▶ _Instruction_
Transcribe word for word each line from the one containing "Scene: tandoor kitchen" to the final line of the data, both included. Skip the pictures.

▶ _Supplied material_
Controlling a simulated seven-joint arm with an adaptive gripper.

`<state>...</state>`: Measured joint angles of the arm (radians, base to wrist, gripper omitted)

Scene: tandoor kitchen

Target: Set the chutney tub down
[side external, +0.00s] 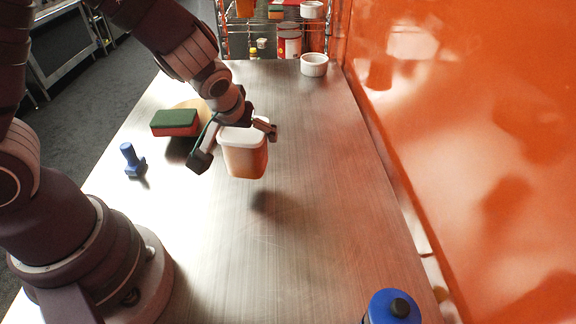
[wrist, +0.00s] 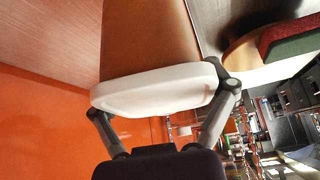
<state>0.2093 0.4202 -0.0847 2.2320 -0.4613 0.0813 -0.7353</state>
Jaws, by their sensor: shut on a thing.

▶ _Exercise output_
Scene: tandoor kitchen

Target: Set the chutney tub down
[side external, +0.00s] 
[wrist, +0.00s] 
<state>0.2093 0.4202 -0.0847 2.2320 -0.4613 0.0813 -0.7353</state>
Jaws, by their sensor: shut on a thing.

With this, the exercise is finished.